## begin
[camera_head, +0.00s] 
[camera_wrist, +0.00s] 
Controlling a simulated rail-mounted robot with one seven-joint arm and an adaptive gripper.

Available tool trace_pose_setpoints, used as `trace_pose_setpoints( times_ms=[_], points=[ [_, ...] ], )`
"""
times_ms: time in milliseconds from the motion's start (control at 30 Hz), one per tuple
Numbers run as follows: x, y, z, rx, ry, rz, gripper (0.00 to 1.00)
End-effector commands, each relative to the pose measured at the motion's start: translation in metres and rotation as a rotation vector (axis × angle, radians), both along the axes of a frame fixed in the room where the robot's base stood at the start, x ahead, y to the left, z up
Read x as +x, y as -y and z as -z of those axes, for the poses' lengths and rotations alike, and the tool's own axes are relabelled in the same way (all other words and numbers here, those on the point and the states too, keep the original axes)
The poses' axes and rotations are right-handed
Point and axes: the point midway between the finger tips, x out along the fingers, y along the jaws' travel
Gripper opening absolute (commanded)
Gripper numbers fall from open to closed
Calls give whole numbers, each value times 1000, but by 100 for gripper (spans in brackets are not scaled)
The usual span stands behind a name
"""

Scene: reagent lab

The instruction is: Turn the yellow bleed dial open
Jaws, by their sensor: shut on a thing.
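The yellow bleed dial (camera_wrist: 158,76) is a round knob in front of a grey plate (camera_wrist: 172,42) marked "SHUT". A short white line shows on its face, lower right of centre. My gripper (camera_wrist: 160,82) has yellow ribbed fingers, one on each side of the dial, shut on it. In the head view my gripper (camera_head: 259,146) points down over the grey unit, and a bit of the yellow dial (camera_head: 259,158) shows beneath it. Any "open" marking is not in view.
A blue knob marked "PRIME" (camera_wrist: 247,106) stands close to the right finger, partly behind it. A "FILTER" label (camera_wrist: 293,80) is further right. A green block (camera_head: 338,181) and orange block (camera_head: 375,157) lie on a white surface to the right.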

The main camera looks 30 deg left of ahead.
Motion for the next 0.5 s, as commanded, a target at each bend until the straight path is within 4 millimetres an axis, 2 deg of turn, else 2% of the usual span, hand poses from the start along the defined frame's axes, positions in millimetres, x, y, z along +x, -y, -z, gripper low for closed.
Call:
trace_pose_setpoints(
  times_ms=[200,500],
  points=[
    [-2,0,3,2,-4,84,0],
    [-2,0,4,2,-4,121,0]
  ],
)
## end
- THE TASK
Take every line from the data above that holds "axes" and copy it out.

- ANSWER FOR THIS EXERCISE
End-effector commands, each relative to the pose measured at the motion's start: translation in metres and rotation as a rotation vector (axis × angle, radians), both along the axes of a frame fixed in the room where the robot's base stood at the start, x ahead, y to the left, z up
Read x as +x, y as -y and z as -z of those axes, for the poses' lengths and rotations alike, and the tool's own axes are relabelled in the same way (all other words and numbers here, those on the point and the states too, keep the original axes)
The poses' axes and rotations are right-handed
Point and axes: the point midway between the finger tips, x out along the fingers, y along the jaws' travel
Motion for the next 0.5 s, as commanded, a target at each bend until the straight path is within 4 millimetres an axis, 2 deg of turn, else 2% of the usual span, hand poses from the start along the defined frame's axes, positions in millimetres, x, y, z along +x, -y, -z, gripper low for closed.

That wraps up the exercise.